| News Story
The National Association of Realtors are projecting that the median sales price of an existing home will increase in 2005 by 8.8 percent. This prediction follows an actual increase in housing prices of 8.3 percent in 2004. Yet, the Bureau of Labor Statistics, the government agency that collects data and computes the Consumer Price Index, says that housing costs rose by just 0.1 percent in May, and by only 3 percent in the last 12 months.
Since housing is the largest single expenditure for most American households, the statistics give cause for question. Why is the rapidly increasing price of housing not being reflected in the CPI? The answer lies in the way the government collects and uses the data it collects related to housing.
Until 1983, the BLS measured housing inflation by collecting data on what it cost to buy and own homes, considering factors like house prices, mortgage interest costs, and property taxes. The problem was, that these data could show big bounces from month to month, producing an erratic measure of housing inflation. Since homes are somewhat of a hybrid of a consumable good and an investment good, the bureau wanted to "separate out the investment component from the consumption component" of the housing market, said Patrick C. Jackman, an economist at the BLS.
The BLS decided to track a measure that represents only the consumption of housing, and the measuring stick they use is rent. Rents have much to recommend themselves as a long-term measure of inflation. Rents don't rise and fall significantly form month to month, and they are considered a good proxy for housing prices because over time they correlate very closely to home prices.
"It's important to separate the decision that people make about housing as an investment and housing as a consumption of services," said Ted Wieseman, an economist at Morgan Stanley. The bureau is trying to measure consumer price inflation, not asset price inflation.

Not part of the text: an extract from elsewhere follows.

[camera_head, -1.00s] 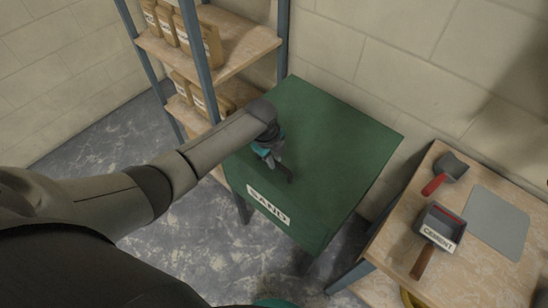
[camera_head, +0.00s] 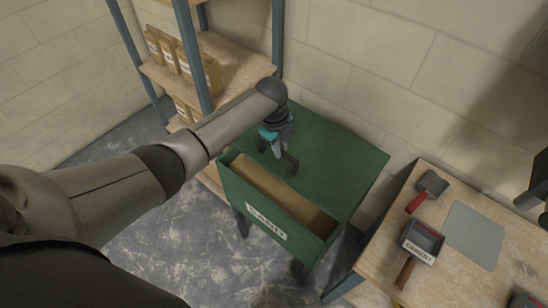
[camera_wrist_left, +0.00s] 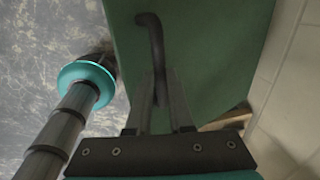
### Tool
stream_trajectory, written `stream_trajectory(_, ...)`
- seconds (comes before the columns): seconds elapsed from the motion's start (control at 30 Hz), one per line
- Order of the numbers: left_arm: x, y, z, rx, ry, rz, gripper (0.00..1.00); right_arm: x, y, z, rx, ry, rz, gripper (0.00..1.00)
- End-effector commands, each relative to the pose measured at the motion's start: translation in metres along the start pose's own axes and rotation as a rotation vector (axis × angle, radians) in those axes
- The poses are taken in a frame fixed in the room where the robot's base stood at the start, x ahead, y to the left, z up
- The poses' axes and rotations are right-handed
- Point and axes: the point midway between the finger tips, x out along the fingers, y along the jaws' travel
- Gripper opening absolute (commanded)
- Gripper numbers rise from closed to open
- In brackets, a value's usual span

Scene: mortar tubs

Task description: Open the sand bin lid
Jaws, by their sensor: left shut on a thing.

So, for the past 22 years the BLS has measured housing inflation in an indirect way. The bureau collects information from thousands of Americans about how much they pay for rent. Then they ask homeowners how much they would have to pay to rent the house in which they live. This data, part of the bureau's Consumer Expenditure Survey, is then statistically converted to part of the Consumer Price Index. The housing component is by far the largest, constituting about 23.2 percent of the CPI. The next largest is transportation at 17.4 percent, and then food at 14.3 percent.
So even though the hot housing market is causing home buyers to spend more of their income for the same amount of housing, the comparatively soft rental market is holding down inflation as measured by the Consumer Price Index.